* Start GIVEN RECORDS *

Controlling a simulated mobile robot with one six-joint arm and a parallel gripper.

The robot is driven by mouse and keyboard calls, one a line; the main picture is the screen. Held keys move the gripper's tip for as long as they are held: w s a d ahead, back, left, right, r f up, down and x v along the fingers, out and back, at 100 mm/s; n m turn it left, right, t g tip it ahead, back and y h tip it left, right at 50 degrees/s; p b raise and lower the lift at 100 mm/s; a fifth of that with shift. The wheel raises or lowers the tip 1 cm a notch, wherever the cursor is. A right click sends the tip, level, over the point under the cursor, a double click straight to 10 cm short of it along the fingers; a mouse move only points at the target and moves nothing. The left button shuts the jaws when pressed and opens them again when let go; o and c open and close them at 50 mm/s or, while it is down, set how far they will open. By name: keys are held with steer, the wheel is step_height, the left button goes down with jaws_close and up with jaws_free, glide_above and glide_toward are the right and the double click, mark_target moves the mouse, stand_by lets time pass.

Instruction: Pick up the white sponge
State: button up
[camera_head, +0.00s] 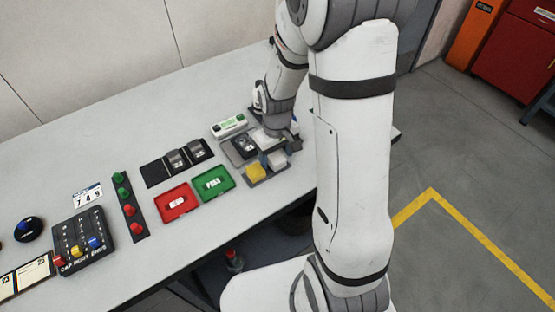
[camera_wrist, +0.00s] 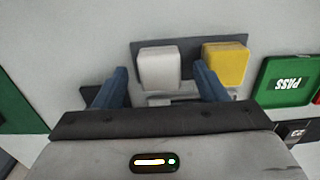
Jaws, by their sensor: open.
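The white sponge (camera_wrist: 160,69) sits on a dark grey holder (camera_wrist: 193,43) beside a yellow sponge (camera_wrist: 225,64), which is on its right in the wrist view. My gripper (camera_wrist: 159,75) is open and empty. Its two blue-grey fingers show on either side of the white sponge, with a gap on each side. The right finger shows between the two sponges. I cannot tell how far the fingertips are above the holder. In the head view the white sponge (camera_head: 277,160) is partly hidden by my gripper, close above it, and the yellow sponge (camera_head: 256,172) is in front to the left.
A green PASS tray (camera_head: 213,183) and a red tray (camera_head: 177,204) lie left of the sponges on the grey table (camera_head: 100,165). A white box with green parts (camera_head: 229,125) stands behind. The table's front edge is near the sponges.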

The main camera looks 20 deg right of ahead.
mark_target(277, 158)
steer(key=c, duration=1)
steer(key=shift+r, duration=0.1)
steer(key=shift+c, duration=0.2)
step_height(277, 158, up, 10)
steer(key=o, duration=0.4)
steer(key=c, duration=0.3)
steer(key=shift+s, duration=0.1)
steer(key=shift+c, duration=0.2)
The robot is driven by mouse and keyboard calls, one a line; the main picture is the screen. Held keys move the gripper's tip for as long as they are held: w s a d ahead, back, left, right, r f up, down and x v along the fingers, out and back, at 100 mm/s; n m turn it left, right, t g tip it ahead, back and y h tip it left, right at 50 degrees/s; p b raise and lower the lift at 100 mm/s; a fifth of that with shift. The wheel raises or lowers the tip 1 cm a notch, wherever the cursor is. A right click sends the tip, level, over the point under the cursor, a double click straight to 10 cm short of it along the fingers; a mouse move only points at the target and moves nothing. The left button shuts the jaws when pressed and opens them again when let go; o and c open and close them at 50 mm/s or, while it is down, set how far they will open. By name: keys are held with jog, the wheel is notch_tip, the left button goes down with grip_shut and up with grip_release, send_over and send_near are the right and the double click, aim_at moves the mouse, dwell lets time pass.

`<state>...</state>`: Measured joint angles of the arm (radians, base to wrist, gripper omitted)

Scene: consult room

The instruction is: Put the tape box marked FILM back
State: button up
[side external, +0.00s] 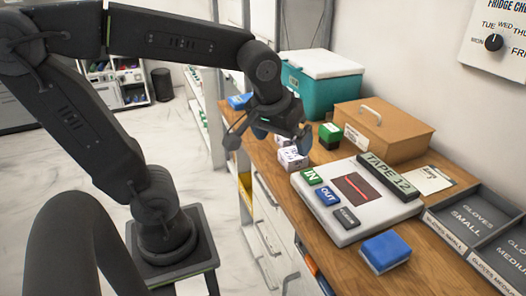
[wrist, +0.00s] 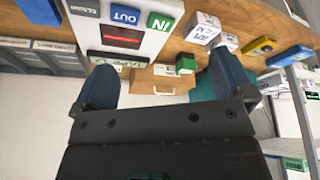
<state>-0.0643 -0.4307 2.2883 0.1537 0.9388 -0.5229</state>
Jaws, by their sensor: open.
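My gripper (side external: 268,139) hangs above the wooden counter, near the wall-side boxes. In the wrist view it (wrist: 164,82) is open, with nothing between its two blue-padded fingers. A small white box with dark printing (side external: 292,158) stands on the counter left of the console; it also shows in the wrist view (wrist: 203,28). A second white box (wrist: 228,41) is beside it, partly behind the gripper in the side view. I cannot read FILM on any box. A white console (side external: 343,228) has IN, OUT and a dark third button, a screen with a red line, and a TAPE 12 sign (side external: 388,176).
A green-and-black box (side external: 330,133) stands before a brown handled case (side external: 383,128). A teal cooler (side external: 321,88) is behind. A blue block (side external: 385,252) lies at the front right, near grey glove trays (side external: 465,222). A yellow item (wrist: 260,46) shows in the wrist view.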

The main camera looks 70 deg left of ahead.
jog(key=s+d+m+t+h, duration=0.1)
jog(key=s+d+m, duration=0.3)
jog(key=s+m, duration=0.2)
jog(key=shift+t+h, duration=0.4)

* End GIVEN RECORDS *

→ WHAT IS ASKED
Tell how many lines in the material contain the word "lets". Only the number is wanted.

→ WRITTEN ANSWER
2